• **Objective**
Scan the data for "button" and copy the lines it appears in.
** start Source material **
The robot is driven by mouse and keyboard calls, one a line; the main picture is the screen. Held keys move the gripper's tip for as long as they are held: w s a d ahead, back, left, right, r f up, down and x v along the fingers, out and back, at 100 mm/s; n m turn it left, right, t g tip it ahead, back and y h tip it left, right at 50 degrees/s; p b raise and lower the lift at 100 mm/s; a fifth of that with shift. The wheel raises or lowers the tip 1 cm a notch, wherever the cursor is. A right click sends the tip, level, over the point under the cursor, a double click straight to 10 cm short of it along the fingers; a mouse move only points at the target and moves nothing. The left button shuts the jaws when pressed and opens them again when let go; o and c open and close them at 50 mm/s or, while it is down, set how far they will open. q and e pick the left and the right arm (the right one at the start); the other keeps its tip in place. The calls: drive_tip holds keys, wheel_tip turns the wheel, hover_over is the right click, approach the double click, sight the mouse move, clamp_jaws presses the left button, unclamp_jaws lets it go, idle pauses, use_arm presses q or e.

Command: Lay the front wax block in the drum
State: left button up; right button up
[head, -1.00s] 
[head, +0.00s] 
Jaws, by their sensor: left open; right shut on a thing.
** end Source material **
• **Final result**
The robot is driven by mouse and keyboard calls, one a line; the main picture is the screen. Held keys move the gripper's tip for as long as they are held: w s a d ahead, back, left, right, r f up, down and x v along the fingers, out and back, at 100 mm/s; n m turn it left, right, t g tip it ahead, back and y h tip it left, right at 50 degrees/s; p b raise and lower the lift at 100 mm/s; a fifth of that with shift. The wheel raises or lowers the tip 1 cm a notch, wherever the cursor is. A right click sends the tip, level, over the point under the cursor, a double click straight to 10 cm short of it along the fingers; a mouse move only points at the target and moves nothing. The left button shuts the jaws when pressed and opens them again when let go; o and c open and close them at 50 mm/s or, while it is down, set how far they will open. q and e pick the left and the right arm (the right one at the start); the other keeps its tip in place. The calls: drive_tip holds keys, wheel_tip turns the wheel, hover_over is the right click, approach the double click, sight the mouse move, clamp_jaws presses the left button, unclamp_jaws lets it go, idle pauses, use_arm presses q or e.
State: left button up; right button up

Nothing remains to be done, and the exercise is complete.